Travel experts said a tax increase could have a chilling effect, particularly as gas and food prices rise.
"If the cost of everything keeps going up, people aren't going to be able to travel," said Mary Jo McCulloch, president of the Maryland Hotel and Lodging Association. "This plain just isn't the time."
This kind of attempt to put the burden on nonresidents, as Leopold attempted last year with a failed rental car tax proposal, has had mixed results elsewhere.
Prince George's County passed a similar increase in 1989, when lawmakers doubled the bed tax from 5 percent to 10 percent to fund the salaries of 100 additional police officers. The increase led to a sharp decline in revenues, said J. Matthew Neitzey, executive director of the Prince George's County, Maryland Conference and Visitors Bureau Inc., and was repealed gradually during the next six years.

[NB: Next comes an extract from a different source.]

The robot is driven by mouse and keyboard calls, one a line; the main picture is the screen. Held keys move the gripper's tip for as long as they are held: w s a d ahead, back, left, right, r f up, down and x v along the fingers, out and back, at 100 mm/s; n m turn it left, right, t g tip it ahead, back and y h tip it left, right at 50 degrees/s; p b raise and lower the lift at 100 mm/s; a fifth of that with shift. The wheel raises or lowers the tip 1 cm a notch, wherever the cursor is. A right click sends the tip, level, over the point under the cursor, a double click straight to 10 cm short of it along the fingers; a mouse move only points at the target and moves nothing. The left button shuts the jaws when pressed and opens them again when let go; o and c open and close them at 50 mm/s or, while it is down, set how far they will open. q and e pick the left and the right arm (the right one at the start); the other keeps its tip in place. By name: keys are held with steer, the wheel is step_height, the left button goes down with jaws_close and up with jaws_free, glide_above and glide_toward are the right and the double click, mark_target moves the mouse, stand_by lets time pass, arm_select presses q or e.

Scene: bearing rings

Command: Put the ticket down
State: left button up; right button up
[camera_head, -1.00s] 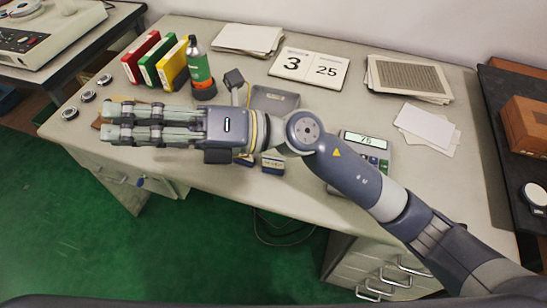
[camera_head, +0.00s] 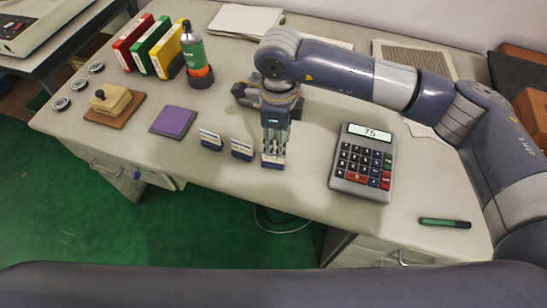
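Three small blue-and-white pieces stand in a row on the desk: one at left (camera_head: 210,139), one in the middle (camera_head: 241,149) and one at right (camera_head: 272,161). They may be tickets in blue bases; which one is the ticket is unclear. My right gripper (camera_head: 273,152) points straight down at the right-hand piece. Its fingers cover the upper part of that piece, and I cannot tell whether they grip it. My left gripper is out of view.
A calculator (camera_head: 363,160) lies to the right, with a green marker (camera_head: 445,222) beyond it. A purple pad (camera_head: 173,122), a stamp on a wooden base (camera_head: 112,101), a bottle (camera_head: 195,55) and folders (camera_head: 152,45) stand left. The desk's front strip is clear.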

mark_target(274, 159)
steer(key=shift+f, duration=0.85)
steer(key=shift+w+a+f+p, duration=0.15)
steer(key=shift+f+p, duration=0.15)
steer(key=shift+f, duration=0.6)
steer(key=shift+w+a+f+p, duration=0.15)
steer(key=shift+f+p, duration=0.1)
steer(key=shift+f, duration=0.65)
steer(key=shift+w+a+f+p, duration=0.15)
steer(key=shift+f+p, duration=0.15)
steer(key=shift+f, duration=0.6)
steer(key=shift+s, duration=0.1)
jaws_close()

The combined 16 percent tax rate in Anne Arundel would be sixth-highest in the country, according to the American Hotel and Lodging Association. The rate of 17.25 percent in Chattanooga, Tenn., is first, followed by Houston and Cincinnati, each at 17 percent.
In Maryland, the new National Harbor complex on the Prince George's waterfront is hitting visitors with a 10 percent bed tax. Baltimore County visitors pay 8 percent and Baltimore City's tax is 7.5 percent.
The last jurisdiction in Maryland to increase the hotel tax was Worcester County, home to Ocean City and ranked fourth among counties for generating tourism dollars, according to the Maryland tourism bureau. Worcester County raised the hotel tax from 4 percent to 4.5 percent on Jan. 1, after two years of deliberations. The new revenue will go into marketing the destination, said Donna Abbot, public relations director for Ocean City.
The Anne Arundel visitors bureau would only get a $100,000 bump from the tax increase, and tourism advocates, who showed up in force at a public budget hearing Wednesday night, say they were given less than a week to react to the change.
Alan R. Friedman, Leopold's director of government relations, said the doomsday scenarios are unrealistic, adding that Anne Arundel's unique qualities, both as a center for the defense industry and as a historic destination, will keep people coming back.
"If you do business with the National Security Agency, you can't have your conference and you can't bring your people to Charlotte," he said. "We have a 300-year-old state capital with the oldest statehouse in continuous legislative use. That doesn't exist anywhere else."